> [What you should do]
Write out only the lines from the line that holds "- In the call" to the end of the listing below, inclusive, with the pictures omitted.

> [Source excerpt]
____________________

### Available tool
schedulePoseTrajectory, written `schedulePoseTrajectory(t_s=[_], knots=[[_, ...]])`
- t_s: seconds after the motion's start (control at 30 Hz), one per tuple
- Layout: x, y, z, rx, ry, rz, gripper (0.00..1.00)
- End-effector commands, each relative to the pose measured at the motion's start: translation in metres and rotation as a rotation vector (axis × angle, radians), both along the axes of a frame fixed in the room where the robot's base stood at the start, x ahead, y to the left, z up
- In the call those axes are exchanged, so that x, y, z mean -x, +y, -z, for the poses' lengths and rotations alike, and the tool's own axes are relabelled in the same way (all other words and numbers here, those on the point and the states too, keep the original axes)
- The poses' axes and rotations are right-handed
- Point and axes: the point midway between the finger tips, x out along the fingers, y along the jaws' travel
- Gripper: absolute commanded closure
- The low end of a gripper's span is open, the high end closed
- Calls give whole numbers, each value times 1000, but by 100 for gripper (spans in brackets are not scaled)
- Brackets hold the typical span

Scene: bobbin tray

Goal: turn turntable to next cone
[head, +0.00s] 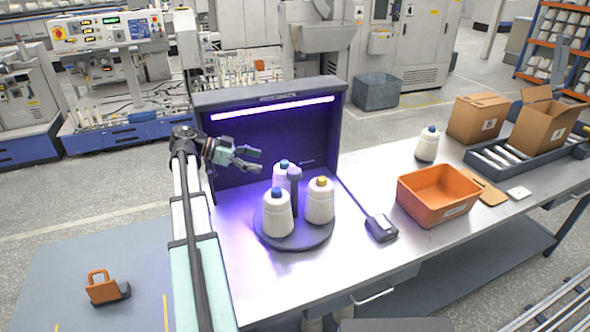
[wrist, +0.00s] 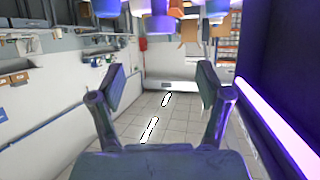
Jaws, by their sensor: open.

____________________

> [Solution to the exercise]
- In the call those axes are exchanged, so that x, y, z mean -x, +y, -z, for the poses' lengths and rotations alike, and the tool's own axes are relabelled in the same way (all other words and numbers here, those on the point and the states too, keep the original axes)
- The poses' axes and rotations are right-handed
- Point and axes: the point midway between the finger tips, x out along the fingers, y along the jaws' travel
- Gripper: absolute commanded closure
- The low end of a gripper's span is open, the high end closed
- Calls give whole numbers, each value times 1000, but by 100 for gripper (spans in brackets are not scaled)
- Brackets hold the typical span

Scene: bobbin tray

Goal: turn turntable to next cone
[head, +0.00s] 
[wrist, +0.00s] 
Jaws, by their sensor: open.

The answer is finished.